* _DATA BLOCK_
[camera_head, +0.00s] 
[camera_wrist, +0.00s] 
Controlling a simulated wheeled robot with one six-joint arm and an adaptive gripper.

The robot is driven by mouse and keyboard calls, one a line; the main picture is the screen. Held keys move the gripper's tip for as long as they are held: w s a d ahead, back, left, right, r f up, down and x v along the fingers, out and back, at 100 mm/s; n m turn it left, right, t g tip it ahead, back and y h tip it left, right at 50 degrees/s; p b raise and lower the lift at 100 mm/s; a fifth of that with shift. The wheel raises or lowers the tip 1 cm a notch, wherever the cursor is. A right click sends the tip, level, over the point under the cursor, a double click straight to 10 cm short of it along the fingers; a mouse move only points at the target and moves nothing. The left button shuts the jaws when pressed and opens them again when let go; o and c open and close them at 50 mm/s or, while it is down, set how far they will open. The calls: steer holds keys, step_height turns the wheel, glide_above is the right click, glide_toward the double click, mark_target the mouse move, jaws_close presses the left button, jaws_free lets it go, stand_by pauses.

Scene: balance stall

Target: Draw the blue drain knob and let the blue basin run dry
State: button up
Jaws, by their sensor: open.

* _PROBLEM DESCRIPTION_
Write down every line of the data above that includes the string "button".

* _ANSWER TO THIS TASK_
The robot is driven by mouse and keyboard calls, one a line; the main picture is the screen. Held keys move the gripper's tip for as long as they are held: w s a d ahead, back, left, right, r f up, down and x v along the fingers, out and back, at 100 mm/s; n m turn it left, right, t g tip it ahead, back and y h tip it left, right at 50 degrees/s; p b raise and lower the lift at 100 mm/s; a fifth of that with shift. The wheel raises or lowers the tip 1 cm a notch, wherever the cursor is. A right click sends the tip, level, over the point under the cursor, a double click straight to 10 cm short of it along the fingers; a mouse move only points at the target and moves nothing. The left button shuts the jaws when pressed and opens them again when let go; o and c open and close them at 50 mm/s or, while it is down, set how far they will open. The calls: steer holds keys, step_height turns the wheel, glide_above is the right click, glide_toward the double click, mark_target the mouse move, jaws_close presses the left button, jaws_free lets it go, stand_by pauses.
State: button up

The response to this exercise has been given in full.